The Games-Howell is essentially a t-test for unequal variances that accounts for the heightened likelihood of finding statistically significant results by chance when running many pairwise tests. Unlike the slightly more common Tukey’s b test, the Games-Howell test does not assume that the variances of the groups being compared are equal. Assuming equal variances leads to less accurate results when variances are not in fact equal, and its results are very similar when variances are actually equal (Howell, 2012).
Note that while the unranked pairwise test tests for the equality of the means of the two groups, the ranked pairwise test does not explicitly test for differences between the groups’ means or medians.

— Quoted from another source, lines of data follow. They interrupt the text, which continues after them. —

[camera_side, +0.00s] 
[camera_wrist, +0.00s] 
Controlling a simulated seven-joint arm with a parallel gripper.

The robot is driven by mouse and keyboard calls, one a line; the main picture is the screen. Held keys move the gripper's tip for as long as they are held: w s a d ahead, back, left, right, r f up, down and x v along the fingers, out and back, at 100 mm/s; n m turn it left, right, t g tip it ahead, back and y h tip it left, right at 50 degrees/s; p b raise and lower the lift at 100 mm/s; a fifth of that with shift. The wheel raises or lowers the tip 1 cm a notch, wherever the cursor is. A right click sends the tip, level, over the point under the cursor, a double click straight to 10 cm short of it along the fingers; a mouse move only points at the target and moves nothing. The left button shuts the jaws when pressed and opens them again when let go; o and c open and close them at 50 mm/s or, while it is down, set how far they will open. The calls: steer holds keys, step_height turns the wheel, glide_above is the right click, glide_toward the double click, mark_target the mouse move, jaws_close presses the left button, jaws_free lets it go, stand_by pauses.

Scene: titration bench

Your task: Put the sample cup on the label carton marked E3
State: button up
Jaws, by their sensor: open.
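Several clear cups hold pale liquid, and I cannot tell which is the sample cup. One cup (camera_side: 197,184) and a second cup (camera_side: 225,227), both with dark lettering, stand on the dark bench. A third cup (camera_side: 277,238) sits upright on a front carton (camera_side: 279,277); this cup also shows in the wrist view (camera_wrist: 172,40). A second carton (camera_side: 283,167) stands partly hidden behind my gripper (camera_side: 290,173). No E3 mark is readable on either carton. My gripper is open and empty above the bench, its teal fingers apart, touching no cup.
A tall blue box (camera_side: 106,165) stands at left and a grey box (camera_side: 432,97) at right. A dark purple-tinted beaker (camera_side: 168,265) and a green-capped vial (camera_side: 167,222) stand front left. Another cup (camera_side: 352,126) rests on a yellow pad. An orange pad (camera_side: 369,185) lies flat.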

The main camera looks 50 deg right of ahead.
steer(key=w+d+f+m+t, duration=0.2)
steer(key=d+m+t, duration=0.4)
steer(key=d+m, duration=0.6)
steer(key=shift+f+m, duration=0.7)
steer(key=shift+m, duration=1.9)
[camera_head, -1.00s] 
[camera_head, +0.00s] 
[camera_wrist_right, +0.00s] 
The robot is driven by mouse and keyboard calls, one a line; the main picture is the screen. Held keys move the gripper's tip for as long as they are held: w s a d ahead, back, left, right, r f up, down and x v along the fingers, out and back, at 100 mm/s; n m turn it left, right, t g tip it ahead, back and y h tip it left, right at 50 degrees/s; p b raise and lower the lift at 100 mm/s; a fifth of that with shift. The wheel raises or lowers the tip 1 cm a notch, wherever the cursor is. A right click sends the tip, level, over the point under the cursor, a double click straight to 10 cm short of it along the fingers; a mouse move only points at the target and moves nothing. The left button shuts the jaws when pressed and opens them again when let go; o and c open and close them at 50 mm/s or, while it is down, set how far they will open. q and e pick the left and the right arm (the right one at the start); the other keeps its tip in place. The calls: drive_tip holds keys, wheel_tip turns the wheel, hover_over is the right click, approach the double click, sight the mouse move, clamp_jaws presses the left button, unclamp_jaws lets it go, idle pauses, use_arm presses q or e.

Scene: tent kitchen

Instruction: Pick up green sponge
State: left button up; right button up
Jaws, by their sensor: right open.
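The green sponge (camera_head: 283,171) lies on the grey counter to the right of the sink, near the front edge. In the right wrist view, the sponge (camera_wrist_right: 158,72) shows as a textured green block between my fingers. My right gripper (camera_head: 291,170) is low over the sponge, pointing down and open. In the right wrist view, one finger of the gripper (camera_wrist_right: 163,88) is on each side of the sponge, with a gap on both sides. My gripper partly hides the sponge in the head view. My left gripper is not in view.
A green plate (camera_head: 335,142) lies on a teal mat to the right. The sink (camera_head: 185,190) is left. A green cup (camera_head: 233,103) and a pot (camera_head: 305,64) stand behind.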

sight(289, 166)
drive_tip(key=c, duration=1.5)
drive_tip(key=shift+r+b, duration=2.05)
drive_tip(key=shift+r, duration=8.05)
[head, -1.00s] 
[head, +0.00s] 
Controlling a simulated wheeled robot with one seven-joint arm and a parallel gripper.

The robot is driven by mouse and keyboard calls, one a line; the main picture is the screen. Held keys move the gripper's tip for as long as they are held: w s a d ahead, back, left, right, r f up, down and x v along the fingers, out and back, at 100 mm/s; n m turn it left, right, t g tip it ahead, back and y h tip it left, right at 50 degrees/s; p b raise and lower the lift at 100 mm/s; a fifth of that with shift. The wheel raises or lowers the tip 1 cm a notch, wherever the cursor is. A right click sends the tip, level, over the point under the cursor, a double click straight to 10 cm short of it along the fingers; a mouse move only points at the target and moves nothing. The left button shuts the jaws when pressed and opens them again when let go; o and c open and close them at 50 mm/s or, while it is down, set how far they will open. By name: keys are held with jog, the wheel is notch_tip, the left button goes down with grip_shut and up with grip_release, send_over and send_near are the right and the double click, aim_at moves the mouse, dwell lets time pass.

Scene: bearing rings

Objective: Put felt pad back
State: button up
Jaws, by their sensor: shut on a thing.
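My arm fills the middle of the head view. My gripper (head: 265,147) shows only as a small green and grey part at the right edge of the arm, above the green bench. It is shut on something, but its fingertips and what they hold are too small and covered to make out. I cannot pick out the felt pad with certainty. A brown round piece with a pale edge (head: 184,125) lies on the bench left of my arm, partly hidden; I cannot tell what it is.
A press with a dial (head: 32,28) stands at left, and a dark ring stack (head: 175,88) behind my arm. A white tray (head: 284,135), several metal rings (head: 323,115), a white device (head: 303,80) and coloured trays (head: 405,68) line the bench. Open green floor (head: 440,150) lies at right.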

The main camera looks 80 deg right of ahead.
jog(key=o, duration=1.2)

Rather, it tests for a general tendency of one group to have larger values than the other.
Additionally, while Stats iQ does not show results of pairwise tests for any group with less than four values, those groups are included in calculating the degrees of freedom for the other pairwise tests.
Additional ANOVA Considerations
With smaller sample sizes, data can still be visually inspected to determine if it is in fact normally distributed; if it is, unranked t-test results are still valid even for small samples. In practice, this assessment can be difficult to make, so Stats iQ recommends ranked t-tests by default for small samples.
With larger sample sizes, outliers are less likely to negatively affect results. Stats iQ uses Tukey’s “outside fence” to define outliers as points more than three times the intraquartile range above the 75th or below the 25th percentile point.
Data like “Highest level of education completed” or “Finishing order in marathon” are unambiguously ordinal. Though Likert scales (like a 1 to 7 scale where 1 is Very dissatisfied and 7 is Very satisfied) are technically ordinal, it is common practice in social sciences to treat them as though they are continuous (i.e., with an unranked t-test).